▶ **Directions**:
Extract, from the records beneath this instruction, each line that contains the word "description".

▶ **Records for the exercise**:
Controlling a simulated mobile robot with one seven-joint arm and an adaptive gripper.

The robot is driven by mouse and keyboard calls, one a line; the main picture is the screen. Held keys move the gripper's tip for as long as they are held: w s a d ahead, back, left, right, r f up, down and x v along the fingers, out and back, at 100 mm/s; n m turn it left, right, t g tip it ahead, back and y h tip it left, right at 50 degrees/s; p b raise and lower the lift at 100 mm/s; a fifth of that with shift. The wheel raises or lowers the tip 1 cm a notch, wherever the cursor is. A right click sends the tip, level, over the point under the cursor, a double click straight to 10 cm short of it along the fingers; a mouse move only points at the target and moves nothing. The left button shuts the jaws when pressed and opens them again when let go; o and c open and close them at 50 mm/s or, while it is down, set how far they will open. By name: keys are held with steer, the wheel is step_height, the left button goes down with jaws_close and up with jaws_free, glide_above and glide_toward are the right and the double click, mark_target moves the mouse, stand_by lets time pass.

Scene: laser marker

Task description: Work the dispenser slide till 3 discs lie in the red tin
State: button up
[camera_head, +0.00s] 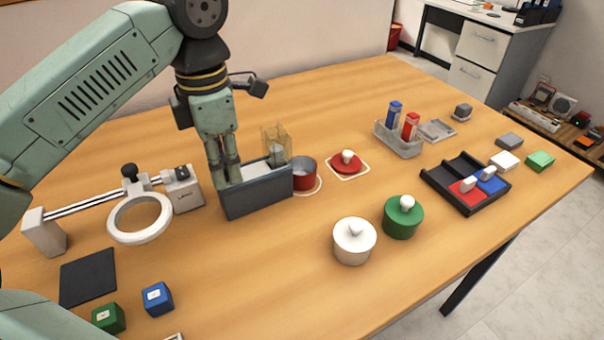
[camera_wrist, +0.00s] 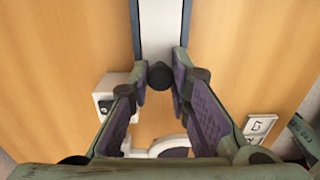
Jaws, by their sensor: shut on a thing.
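The dispenser (camera_head: 258,196) is a dark grey box with a pale slide (camera_head: 256,169) along its top and a clear yellowish holder (camera_head: 274,137) at its right end. The red tin (camera_head: 304,178) stands open against that right end; its inside is too small to tell whether discs lie there. My gripper (camera_head: 225,178) is at the dispenser's left end. In the wrist view my gripper (camera_wrist: 161,82) is shut on a dark round slide knob (camera_wrist: 160,75), with the pale slide running away beyond it. The fingers hide the knob in the head view.
A red lid (camera_head: 347,164) lies right of the tin. White (camera_head: 354,243) and green (camera_head: 402,218) lidded tins stand in front. A ring-shaped stand (camera_head: 140,218) is close on the left. A clear rack (camera_head: 398,142) and black tray (camera_head: 466,183) are farther right. The table's front middle is clear.

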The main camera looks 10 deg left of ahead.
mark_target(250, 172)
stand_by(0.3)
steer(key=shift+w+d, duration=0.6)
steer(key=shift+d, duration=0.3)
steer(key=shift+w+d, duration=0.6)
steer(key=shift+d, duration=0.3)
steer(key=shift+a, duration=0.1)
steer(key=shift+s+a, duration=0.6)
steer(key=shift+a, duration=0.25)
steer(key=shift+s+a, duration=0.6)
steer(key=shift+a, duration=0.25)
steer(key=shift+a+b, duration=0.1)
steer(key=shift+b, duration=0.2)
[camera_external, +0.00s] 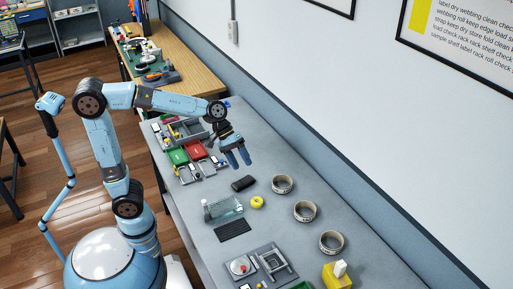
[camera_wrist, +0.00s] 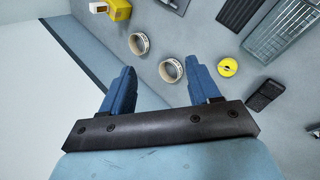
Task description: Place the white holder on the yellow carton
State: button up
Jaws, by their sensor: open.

▶ **Response to this exercise**:
Task description: Work the dispenser slide till 3 discs lie in the red tin
Task description: Place the white holder on the yellow carton

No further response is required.